━━━━━ DATA SECTION ━━━━━

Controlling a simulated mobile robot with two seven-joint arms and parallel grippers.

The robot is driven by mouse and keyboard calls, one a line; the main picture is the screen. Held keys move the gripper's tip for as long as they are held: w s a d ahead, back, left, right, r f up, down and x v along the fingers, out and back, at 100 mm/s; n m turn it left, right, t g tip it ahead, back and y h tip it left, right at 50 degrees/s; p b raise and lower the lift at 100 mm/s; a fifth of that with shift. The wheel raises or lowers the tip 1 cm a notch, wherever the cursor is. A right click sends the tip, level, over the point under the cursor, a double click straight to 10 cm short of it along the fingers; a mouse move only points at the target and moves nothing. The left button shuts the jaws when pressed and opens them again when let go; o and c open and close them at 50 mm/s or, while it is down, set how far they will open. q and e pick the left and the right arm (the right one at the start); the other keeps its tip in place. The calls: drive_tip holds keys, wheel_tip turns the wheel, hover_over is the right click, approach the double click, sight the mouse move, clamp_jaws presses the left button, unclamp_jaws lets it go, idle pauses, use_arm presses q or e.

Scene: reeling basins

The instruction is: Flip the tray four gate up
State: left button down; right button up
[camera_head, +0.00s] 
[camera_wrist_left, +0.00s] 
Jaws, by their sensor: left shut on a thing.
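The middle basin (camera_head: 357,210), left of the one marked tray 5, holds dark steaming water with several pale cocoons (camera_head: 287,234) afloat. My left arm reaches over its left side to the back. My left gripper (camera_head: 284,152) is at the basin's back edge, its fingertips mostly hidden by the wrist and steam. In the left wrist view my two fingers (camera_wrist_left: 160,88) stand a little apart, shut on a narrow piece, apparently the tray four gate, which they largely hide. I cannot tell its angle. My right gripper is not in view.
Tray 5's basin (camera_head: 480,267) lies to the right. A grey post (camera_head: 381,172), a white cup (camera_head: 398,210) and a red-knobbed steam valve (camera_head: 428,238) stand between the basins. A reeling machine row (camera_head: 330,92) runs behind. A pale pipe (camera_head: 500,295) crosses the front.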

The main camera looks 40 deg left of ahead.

━━━━━

→ **GIVEN INSTRUCTION**: Output all of the data above without any alteration.

→ **THE SOLUTION**:
Controlling a simulated mobile robot with two seven-joint arms and parallel grippers.

The robot is driven by mouse and keyboard calls, one a line; the main picture is the screen. Held keys move the gripper's tip for as long as they are held: w s a d ahead, back, left, right, r f up, down and x v along the fingers, out and back, at 100 mm/s; n m turn it left, right, t g tip it ahead, back and y h tip it left, right at 50 degrees/s; p b raise and lower the lift at 100 mm/s; a fifth of that with shift. The wheel raises or lowers the tip 1 cm a notch, wherever the cursor is. A right click sends the tip, level, over the point under the cursor, a double click straight to 10 cm short of it along the fingers; a mouse move only points at the target and moves nothing. The left button shuts the jaws when pressed and opens them again when let go; o and c open and close them at 50 mm/s or, while it is down, set how far they will open. q and e pick the left and the right arm (the right one at the start); the other keeps its tip in place. The calls: drive_tip holds keys, wheel_tip turns the wheel, hover_over is the right click, approach the double click, sight the mouse move, clamp_jaws presses the left button, unclamp_jaws lets it go, idle pauses, use_arm presses q or e.

Scene: reeling basins

The instruction is: Flip the tray four gate up
State: left button down; right button up
[camera_head, +0.00s] 
[camera_wrist_left, +0.00s] 
Jaws, by their sensor: left shut on a thing.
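The middle basin (camera_head: 357,210), left of the one marked tray 5, holds dark steaming water with several pale cocoons (camera_head: 287,234) afloat. My left arm reaches over its left side to the back. My left gripper (camera_head: 284,152) is at the basin's back edge, its fingertips mostly hidden by the wrist and steam. In the left wrist view my two fingers (camera_wrist_left: 160,88) stand a little apart, shut on a narrow piece, apparently the tray four gate, which they largely hide. I cannot tell its angle. My right gripper is not in view.
Tray 5's basin (camera_head: 480,267) lies to the right. A grey post (camera_head: 381,172), a white cup (camera_head: 398,210) and a red-knobbed steam valve (camera_head: 428,238) stand between the basins. A reeling machine row (camera_head: 330,92) runs behind. A pale pipe (camera_head: 500,295) crosses the front.

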The main camera looks 40 deg left of ahead.

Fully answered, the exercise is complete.